Making the Future - second Just Transition Commission: initial report
The second Just Transition Commission convened in early 2022 with a remit to provide scrutiny and advice on the Scottish Government’s sectoral and regional just transition plans. This initial report sets out strategic priorities to ensure the decarbonisation of Scotland's economy is delivered fairly
Monitoring and evaluation
The remit of the JTC calls for advice on how best to monitor and evaluate progress towards achieving a just transition in Scotland. In this first report, we set out some key priorities as the Scottish Government progresses work to establish a robust monitoring and evaluation framework, that enables just transition delivery and helps to prevent unjust outcomes. Further, more detailed advice on effective monitoring and evaluation and concrete recommendations will follow in subsequent reporting from the Commission.

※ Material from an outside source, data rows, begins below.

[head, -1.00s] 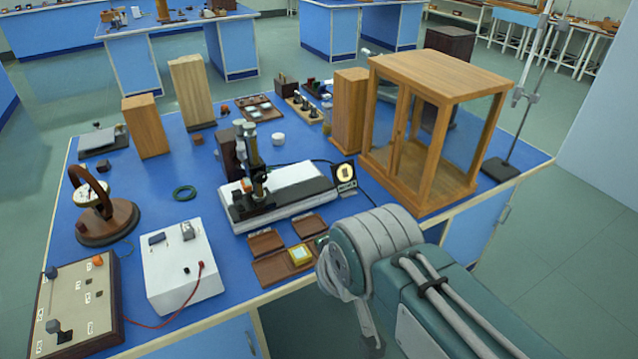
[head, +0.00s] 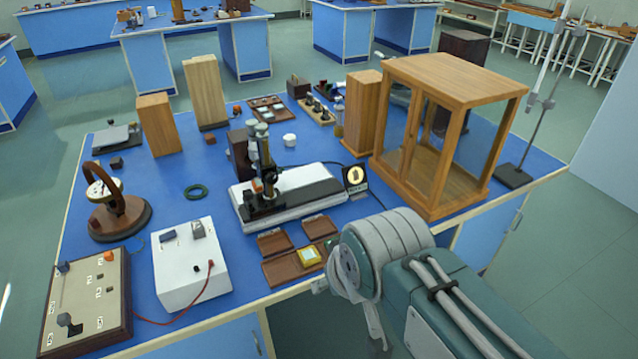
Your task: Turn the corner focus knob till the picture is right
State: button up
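A brass and black microscope (head: 263,170) stands on a white platform (head: 243,218) in the middle of the blue bench. A small black display (head: 357,179) with a pale round picture is at the platform's right end; its detail is too small to judge. A beige control panel (head: 88,297) at the front left has an orange knob (head: 109,257) near one corner, a dark knob (head: 70,325) near another and a grey one (head: 63,267) at the far left. I cannot tell which is the focus knob.
A white box (head: 190,270) with a red lead stands right of the panel. Brown open cases (head: 280,268) lie in front of the microscope, close to my arm. A wood-framed glass case (head: 450,75) stands at the right.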

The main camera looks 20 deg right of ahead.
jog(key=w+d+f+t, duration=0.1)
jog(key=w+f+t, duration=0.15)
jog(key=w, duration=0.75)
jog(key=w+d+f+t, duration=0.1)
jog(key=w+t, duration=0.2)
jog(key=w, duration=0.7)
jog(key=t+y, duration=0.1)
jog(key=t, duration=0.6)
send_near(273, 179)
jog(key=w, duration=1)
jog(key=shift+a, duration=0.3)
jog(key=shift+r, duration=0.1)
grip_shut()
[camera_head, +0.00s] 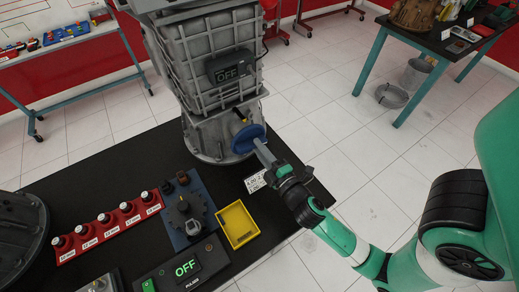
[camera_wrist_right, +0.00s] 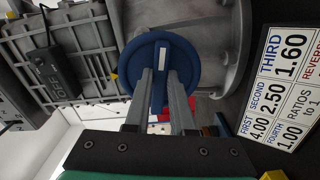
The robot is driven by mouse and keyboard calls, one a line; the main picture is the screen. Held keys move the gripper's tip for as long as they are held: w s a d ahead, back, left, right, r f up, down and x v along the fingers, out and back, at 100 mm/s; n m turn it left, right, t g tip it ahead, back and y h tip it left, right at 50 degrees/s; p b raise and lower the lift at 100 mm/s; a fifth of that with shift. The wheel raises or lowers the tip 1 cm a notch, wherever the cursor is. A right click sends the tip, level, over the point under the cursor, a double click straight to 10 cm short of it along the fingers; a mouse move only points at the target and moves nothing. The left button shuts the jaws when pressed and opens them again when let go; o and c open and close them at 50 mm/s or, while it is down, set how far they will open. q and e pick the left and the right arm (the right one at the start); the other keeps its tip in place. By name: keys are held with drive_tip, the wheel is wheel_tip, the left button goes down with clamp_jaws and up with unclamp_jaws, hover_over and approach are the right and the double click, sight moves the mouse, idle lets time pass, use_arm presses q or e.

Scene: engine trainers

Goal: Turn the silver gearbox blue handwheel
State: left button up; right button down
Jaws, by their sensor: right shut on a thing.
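The silver gearbox (camera_head: 212,62) stands upright on the black table, with a small black "OFF" display on its side. The blue handwheel (camera_head: 246,139) sits low on its right side. In the right wrist view the handwheel (camera_wrist_right: 188,58) is a blue disc with a raised bar across its middle and a white mark on that bar. My right gripper (camera_head: 262,150) is at the handwheel from the right. In the right wrist view its two fingers (camera_wrist_right: 162,88) lie on either side of the blue bar, shut on it. My left gripper is in neither view.
A ratio card (camera_head: 256,181), a yellow tray (camera_head: 238,224), a dark gear on a blue base (camera_head: 187,218) and a red rack of knobs (camera_head: 111,225) lie on the black table. Another "OFF" box (camera_head: 185,267) is at the front. Open floor lies right of the table.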

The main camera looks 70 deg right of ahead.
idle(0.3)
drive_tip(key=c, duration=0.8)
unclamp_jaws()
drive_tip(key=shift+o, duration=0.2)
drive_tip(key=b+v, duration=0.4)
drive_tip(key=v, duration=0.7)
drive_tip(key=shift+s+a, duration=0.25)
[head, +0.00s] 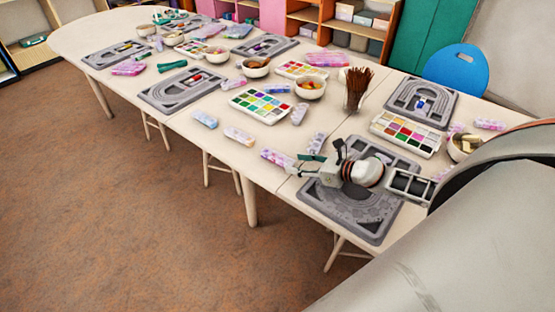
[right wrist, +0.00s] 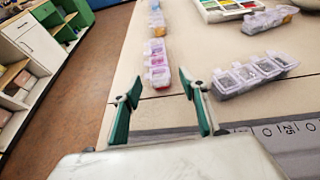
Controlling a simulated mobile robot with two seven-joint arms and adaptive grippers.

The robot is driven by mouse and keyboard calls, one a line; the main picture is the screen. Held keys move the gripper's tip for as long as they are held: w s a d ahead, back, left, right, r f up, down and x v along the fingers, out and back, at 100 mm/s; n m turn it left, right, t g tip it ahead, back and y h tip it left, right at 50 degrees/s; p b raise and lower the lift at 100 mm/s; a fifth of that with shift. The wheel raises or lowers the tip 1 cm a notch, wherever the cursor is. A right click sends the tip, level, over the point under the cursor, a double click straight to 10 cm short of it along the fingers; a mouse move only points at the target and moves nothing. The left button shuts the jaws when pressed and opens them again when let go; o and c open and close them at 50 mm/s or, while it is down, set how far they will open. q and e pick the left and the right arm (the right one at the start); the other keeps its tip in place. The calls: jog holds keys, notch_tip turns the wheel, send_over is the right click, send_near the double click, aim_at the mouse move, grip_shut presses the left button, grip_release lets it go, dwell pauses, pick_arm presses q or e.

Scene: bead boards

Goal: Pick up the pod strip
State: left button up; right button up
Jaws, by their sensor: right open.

Effective engagement on measuring progress: Design monitoring and evaluation of the transition on the basis of findings from engagement work, identifying risks, roadblocks and meaningful monitoring and evaluation methodologies, to ensure outcomes meet the needs and expectations of all within society. Engagement should ensure a participatory and just process in the collection and interpretation of evaluation data to hold government to account for delivery of just transition outcomes. Systematic and targeted engagement, covering hard-to-reach and marginalised groups, should ensure that their perspectives are incorporated into monitoring and evaluation plans. Open and honest engagement is required to recognise current failures and accept suggestions on how to do this better
Inclusivity tools: A social inclusivity tool systematically assesses how and to what extent a project or programme meets a range of social requirements such as health and wellbeing and equality and diversity; monitoring inclusion and equitable delivery through an iterative process; as well as ensuring multiple stakeholders' experience and participation has been considered throughout. An inclusivity tool approach to delivery will assist in the identification of areas for improvement in projects and programmes across the Scottish Government and guide monitoring and evaluation of a just transition.
Drawing on best practices: Governments, agencies and organisations across the world are currently working with and developing effective monitoring and evaluation just transition methodologies. To avoid "reinventing the wheel" it is important to share knowledge and experience to ensure best practice informs the approach to monitoring and evaluating Scotland's progress.
Keeping an open dialogue: Authenticity is key to an inclusive transition, nurturing full participatory processes for the identification, monitoring and mitigation of risks. Case studies can provide a holistic view of a stakeholder's journey in the transition, and can strengthen relationships by recognising these stories as valuable contributions. The development of case studies to highlight a range of transition experiences to-date, including both negative and positive experiences, is important to recognise risks and challenges while developing an open, authentic and holistic dialogue.